* [What needs to be done] Transcribe the lines below verbatim, skipping the images.

* [Given information]
══════════
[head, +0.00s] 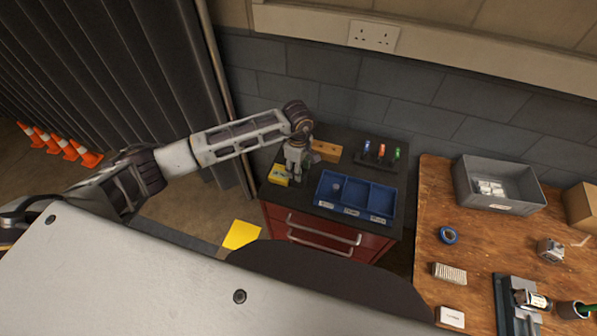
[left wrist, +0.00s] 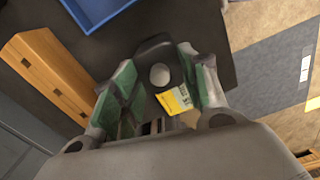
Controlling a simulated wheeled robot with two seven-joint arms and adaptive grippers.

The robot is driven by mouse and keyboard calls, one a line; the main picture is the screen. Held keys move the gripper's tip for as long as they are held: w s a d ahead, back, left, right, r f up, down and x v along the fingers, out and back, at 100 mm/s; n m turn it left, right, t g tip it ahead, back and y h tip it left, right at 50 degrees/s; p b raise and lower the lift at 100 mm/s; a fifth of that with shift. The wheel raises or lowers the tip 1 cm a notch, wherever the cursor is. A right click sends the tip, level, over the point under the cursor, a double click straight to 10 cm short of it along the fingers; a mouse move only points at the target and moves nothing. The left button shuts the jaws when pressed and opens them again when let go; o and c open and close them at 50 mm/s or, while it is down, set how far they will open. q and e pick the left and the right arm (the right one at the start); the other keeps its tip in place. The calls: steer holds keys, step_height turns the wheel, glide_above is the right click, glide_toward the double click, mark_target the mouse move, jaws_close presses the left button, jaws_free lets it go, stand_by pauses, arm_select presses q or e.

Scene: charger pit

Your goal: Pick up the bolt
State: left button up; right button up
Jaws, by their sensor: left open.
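My left gripper (head: 296,178) points down over the dark top of the red cabinet, left of the blue tray. In the left wrist view its green-padded fingers (left wrist: 162,88) stand apart. A small pale round thing (left wrist: 160,75) shows between them on the dark top; it may be the bolt's head, but I cannot tell for sure. No gripper contact with it is visible. A yellow packet (left wrist: 175,100) lies beside it and also shows left of the gripper in the head view (head: 280,174). A small grey piece (head: 336,187) is in the tray's left compartment.
The blue tray (head: 356,211) has several compartments. A wooden block (head: 326,151) lies behind the gripper, also in the left wrist view (left wrist: 48,70). Coloured-handled tools (head: 381,152) stand at the back. A wooden bench (head: 429,240) with a grey bin (head: 524,206) is at the right.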

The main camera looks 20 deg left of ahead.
══════════
* [Written answer]
[head, +0.00s] 
[left wrist, +0.00s] 
Controlling a simulated wheeled robot with two seven-joint arms and adaptive grippers.

The robot is driven by mouse and keyboard calls, one a line; the main picture is the screen. Held keys move the gripper's tip for as long as they are held: w s a d ahead, back, left, right, r f up, down and x v along the fingers, out and back, at 100 mm/s; n m turn it left, right, t g tip it ahead, back and y h tip it left, right at 50 degrees/s; p b raise and lower the lift at 100 mm/s; a fifth of that with shift. The wheel raises or lowers the tip 1 cm a notch, wherever the cursor is. A right click sends the tip, level, over the point under the cursor, a double click straight to 10 cm short of it along the fingers; a mouse move only points at the target and moves nothing. The left button shuts the jaws when pressed and opens them again when let go; o and c open and close them at 50 mm/s or, while it is down, set how far they will open. q and e pick the left and the right arm (the right one at the start); the other keeps its tip in place. The calls: steer holds keys, step_height turns the wheel, glide_above is the right click, glide_toward the double click, mark_target the mouse move, jaws_close presses the left button, jaws_free lets it go, stand_by pauses, arm_select presses q or e.

Scene: charger pit

Your goal: Pick up the bolt
State: left button up; right button up
Jaws, by their sensor: left open.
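My left gripper (head: 296,178) points down over the dark top of the red cabinet, left of the blue tray. In the left wrist view its green-padded fingers (left wrist: 162,88) stand apart. A small pale round thing (left wrist: 160,75) shows between them on the dark top; it may be the bolt's head, but I cannot tell for sure. No gripper contact with it is visible. A yellow packet (left wrist: 175,100) lies beside it and also shows left of the gripper in the head view (head: 280,174). A small grey piece (head: 336,187) is in the tray's left compartment.
The blue tray (head: 356,211) has several compartments. A wooden block (head: 326,151) lies behind the gripper, also in the left wrist view (left wrist: 48,70). Coloured-handled tools (head: 381,152) stand at the back. A wooden bench (head: 429,240) with a grey bin (head: 524,206) is at the right.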

The main camera looks 20 deg left of ahead.

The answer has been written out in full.